▶ _To be done_:
Sift the listing for lines that hold the string "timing" and pull them out.
··· Records shown
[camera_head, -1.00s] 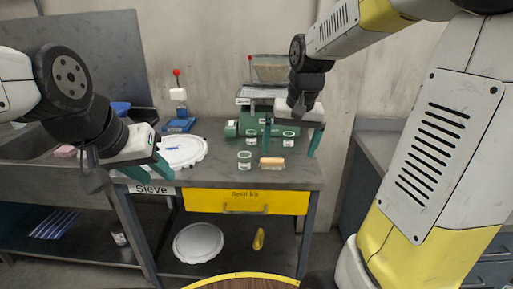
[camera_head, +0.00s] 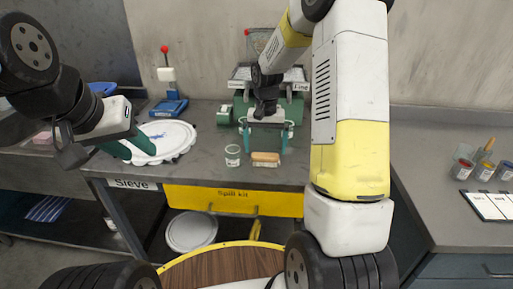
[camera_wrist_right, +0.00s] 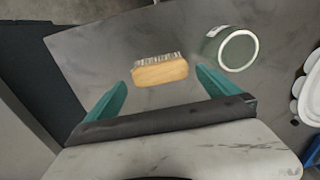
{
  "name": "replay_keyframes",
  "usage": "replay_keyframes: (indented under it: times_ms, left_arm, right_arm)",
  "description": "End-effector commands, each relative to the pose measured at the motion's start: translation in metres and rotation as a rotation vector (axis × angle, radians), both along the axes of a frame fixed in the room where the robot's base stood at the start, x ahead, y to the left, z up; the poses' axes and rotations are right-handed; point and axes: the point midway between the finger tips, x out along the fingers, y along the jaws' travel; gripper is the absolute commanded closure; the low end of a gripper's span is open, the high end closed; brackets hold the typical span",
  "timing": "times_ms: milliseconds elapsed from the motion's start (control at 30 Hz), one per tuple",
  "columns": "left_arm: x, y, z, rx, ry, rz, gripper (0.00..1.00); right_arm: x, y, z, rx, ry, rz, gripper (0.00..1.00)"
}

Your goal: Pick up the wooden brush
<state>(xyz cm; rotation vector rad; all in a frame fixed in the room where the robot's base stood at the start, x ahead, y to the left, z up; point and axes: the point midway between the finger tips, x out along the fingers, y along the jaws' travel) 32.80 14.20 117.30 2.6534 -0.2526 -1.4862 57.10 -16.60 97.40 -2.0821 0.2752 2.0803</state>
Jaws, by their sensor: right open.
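The wooden brush (camera_head: 266,159) lies on the grey bench near its front edge, beside a small white-and-green tin. In the right wrist view the brush (camera_wrist_right: 160,71) shows a tan wooden body with pale bristles along one side. My right gripper (camera_head: 267,150) is open above the bench, its green fingers pointing down toward the brush. In the right wrist view the brush lies ahead of and between the spread fingers (camera_wrist_right: 161,90), not held. My left gripper (camera_head: 105,152) hangs at the left near the white lid; its fingers look apart, with nothing seen between them.
A small tin (camera_head: 232,155) stands just left of the brush; it also shows in the right wrist view (camera_wrist_right: 231,48). A white round lid (camera_head: 160,140) lies to the left. A green mill (camera_head: 240,108) stands behind. Paint jars (camera_head: 485,171) stand on the right counter.

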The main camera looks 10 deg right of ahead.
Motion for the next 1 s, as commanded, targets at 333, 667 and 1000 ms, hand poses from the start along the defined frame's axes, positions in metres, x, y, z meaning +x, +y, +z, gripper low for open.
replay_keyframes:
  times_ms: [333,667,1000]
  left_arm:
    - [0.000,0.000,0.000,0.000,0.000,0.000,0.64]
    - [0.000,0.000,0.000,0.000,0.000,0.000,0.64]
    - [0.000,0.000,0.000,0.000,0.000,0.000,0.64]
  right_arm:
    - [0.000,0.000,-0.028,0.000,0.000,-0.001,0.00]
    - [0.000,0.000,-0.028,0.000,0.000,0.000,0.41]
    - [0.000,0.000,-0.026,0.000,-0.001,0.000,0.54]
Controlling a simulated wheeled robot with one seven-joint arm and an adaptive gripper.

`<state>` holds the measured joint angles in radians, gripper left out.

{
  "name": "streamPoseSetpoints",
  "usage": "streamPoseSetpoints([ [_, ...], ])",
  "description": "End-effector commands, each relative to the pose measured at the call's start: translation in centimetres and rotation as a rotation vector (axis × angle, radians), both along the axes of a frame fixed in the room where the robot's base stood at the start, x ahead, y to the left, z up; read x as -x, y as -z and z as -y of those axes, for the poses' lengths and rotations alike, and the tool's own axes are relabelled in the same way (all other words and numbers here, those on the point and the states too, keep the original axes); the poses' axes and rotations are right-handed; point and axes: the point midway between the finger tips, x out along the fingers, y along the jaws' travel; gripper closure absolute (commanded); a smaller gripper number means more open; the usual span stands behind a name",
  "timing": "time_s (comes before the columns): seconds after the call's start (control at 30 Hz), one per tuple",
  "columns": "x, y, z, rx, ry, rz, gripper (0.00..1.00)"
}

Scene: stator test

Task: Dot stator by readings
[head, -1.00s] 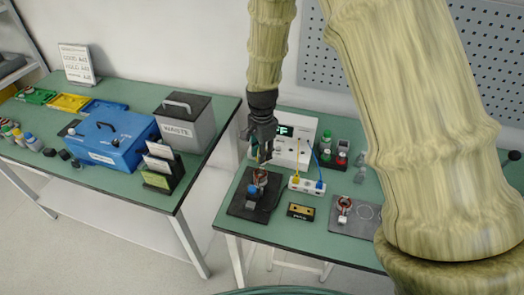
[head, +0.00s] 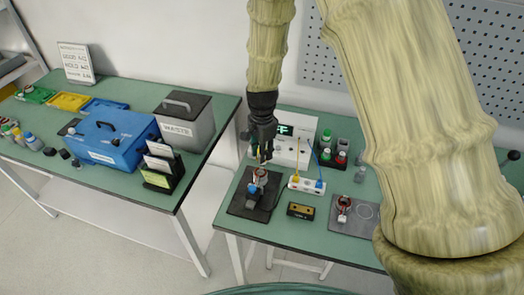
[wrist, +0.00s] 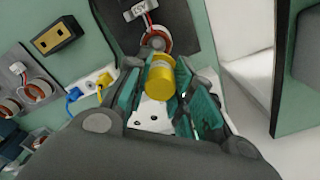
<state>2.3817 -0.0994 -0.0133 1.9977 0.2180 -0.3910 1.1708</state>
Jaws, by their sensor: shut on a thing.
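My gripper (head: 265,157) hangs just above a stator (head: 260,175) on a black mat (head: 243,205). In the wrist view the gripper (wrist: 165,95) is shut on a yellow cylinder (wrist: 159,82), with a white part below it. The copper-wound stator (wrist: 157,38) shows just beyond the cylinder, with a white tag on its leads. The cylinder hides part of it, and I cannot tell whether they touch. The meter (head: 292,150) stands behind, its display partly hidden by my gripper. Another stator (head: 343,203) lies on a grey mat to the right.
A white socket block (head: 307,185) with yellow and blue leads and a black-and-brass block (head: 301,211) lie right of the black mat. The left table holds a blue box (head: 113,138), a WASTE bin (head: 186,125), coloured trays and a card stand (head: 160,170).

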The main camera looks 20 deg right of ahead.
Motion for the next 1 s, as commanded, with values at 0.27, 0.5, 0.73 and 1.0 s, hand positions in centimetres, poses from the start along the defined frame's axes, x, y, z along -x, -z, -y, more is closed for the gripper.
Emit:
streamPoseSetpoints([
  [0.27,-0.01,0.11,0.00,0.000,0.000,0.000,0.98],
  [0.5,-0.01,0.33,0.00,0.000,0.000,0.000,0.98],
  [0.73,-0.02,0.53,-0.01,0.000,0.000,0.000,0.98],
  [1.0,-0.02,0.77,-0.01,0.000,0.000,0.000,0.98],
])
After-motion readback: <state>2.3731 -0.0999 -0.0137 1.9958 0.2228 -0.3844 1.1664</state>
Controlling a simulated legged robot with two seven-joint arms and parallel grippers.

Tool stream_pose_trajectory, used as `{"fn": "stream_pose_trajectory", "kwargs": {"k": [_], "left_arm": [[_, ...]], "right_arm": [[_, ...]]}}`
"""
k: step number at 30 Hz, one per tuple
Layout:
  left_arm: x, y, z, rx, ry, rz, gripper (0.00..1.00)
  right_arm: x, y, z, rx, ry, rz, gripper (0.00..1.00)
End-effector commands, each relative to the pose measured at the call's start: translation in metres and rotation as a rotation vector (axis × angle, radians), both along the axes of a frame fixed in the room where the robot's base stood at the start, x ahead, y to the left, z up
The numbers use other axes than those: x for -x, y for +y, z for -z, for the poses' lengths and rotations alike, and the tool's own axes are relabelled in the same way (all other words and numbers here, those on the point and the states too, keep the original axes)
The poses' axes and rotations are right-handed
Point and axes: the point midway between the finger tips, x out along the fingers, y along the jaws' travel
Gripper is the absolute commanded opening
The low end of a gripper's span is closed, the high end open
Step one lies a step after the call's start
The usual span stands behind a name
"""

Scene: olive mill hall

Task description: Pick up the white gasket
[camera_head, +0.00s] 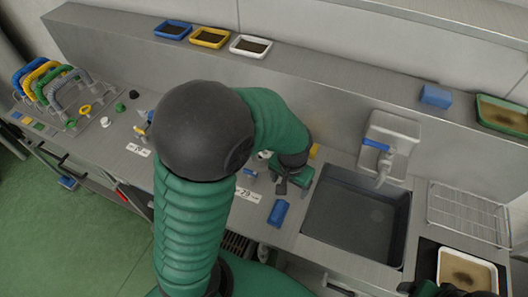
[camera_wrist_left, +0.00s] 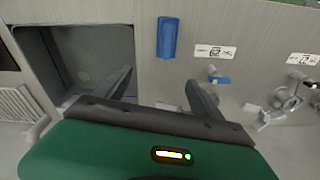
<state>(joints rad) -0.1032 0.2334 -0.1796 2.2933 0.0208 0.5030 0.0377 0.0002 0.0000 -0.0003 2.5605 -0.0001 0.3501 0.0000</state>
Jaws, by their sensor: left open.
······
▶ _Worked solution_:
  "timing": "times_ms: milliseconds elapsed from the motion's start (control at 30 Hz), one per tuple",
  "timing": "time_s (comes before the columns): seconds after the call's start (control at 30 Hz), one per tuple",

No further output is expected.